Danielle Ecuyer: According to Marketindex.com.au, the Australian share market has returned 11.8% p.a. since 1900 including dividends. This means you will more than double your money over 7 years, if you invested the dividends (income).

Excluding dividends, the returns would be of the order of around 7-8% p.a., meaning the value of your investment would double after 10 years.

 

When looking at the returns from shares, you need to consider the capital appreciation in the price of the share and the dividend received. According to the Westpac, since 1980 the return on shares was 8.78% and property 7.16%, p.a. Source (Westpac: Safe as Houses? 150 years of returns revealed, January 11, 2018).
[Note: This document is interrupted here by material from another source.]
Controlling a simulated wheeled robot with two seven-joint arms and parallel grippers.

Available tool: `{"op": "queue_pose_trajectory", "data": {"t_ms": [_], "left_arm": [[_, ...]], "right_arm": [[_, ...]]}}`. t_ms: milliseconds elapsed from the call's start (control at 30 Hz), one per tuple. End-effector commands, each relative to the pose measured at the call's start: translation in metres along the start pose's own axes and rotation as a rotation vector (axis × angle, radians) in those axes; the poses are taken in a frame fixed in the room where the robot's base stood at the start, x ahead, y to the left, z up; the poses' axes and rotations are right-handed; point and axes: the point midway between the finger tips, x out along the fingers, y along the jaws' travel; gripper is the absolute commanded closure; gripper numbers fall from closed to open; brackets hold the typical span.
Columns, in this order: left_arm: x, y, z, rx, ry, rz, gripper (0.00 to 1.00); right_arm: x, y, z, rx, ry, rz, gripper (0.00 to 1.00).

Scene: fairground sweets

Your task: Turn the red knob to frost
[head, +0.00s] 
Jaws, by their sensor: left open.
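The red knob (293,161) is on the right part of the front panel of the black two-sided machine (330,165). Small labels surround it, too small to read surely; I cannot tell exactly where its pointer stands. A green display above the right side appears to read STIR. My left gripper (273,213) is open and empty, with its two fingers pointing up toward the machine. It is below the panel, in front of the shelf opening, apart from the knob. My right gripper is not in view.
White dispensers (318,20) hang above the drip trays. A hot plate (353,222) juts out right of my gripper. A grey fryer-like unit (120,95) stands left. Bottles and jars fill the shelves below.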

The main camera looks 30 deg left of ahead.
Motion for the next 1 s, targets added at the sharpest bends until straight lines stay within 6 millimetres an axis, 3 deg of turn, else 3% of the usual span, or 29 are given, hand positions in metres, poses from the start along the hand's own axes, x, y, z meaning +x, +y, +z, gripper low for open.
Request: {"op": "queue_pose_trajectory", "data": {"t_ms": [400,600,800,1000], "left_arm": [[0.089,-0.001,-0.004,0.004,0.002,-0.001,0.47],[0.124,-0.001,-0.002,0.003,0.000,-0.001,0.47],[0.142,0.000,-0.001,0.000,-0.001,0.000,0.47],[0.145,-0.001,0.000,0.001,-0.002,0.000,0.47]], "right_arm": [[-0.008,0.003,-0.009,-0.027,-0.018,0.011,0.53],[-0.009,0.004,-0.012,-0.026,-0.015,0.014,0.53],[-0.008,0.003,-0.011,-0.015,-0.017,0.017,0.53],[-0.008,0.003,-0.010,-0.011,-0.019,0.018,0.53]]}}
The returns sometimes vary depending from which start year they are calculated, so on balance it is probably safe to assume a 7% average return before dividend income is reasonable in a low interest world.

 

How important is research when considering which shares to buy and trade?

 

Danielle Ecuyer: It is very important to do your research when looking at which shares to buy or trade. It is also important to understand the reasons for which you are buying the shares, is it for capital growth (price appreciation0? Is it for dividend income? Is it a share that is reliable and a strong business that will let you sleep well at night? Or are you buying for a quick trade based on rumour or speculation? Once you know what you are seeking then you can match your investment expectations and risk tolerance to what shares you buy and how much you buy of them.  Sometimes a hot tip can turn out to be a great buy, but be careful of only pursuing hot tips, more often than not they will be loss makers. I often buy a small amount of a share and after seeing how the management perform, I sell or add to the position. No amount of research can offset investing experience and getting to know the companies you invest in, which comes with time.

 

Can you give us your top 3 tips when entering the share market?

 

Danielle Ecuyer:

  1. Set your goals- why are you investing? How much money and time do you have available to invest? Are you trying to create long-term wealth or just generate quick profits?
  2. Find reliable information sources and do your research- knowing who to trust is very important and that can take some time to work out the different styles of share investment advice on offer and what works for you.
  3. Spread the risk- never put all your money into one share or never invest what you are not prepared to lose if you are trading small speculative shares. No one wants to lose all their savings, so it is better to spread the risk across a number of shares. If you don't have a lot of money to invest at the beginning it is better to buy an ETF (exchange traded fund) for the Australian share market and add to it over time. As your savings grow with your experience of the share market you can start to invest directly into shares.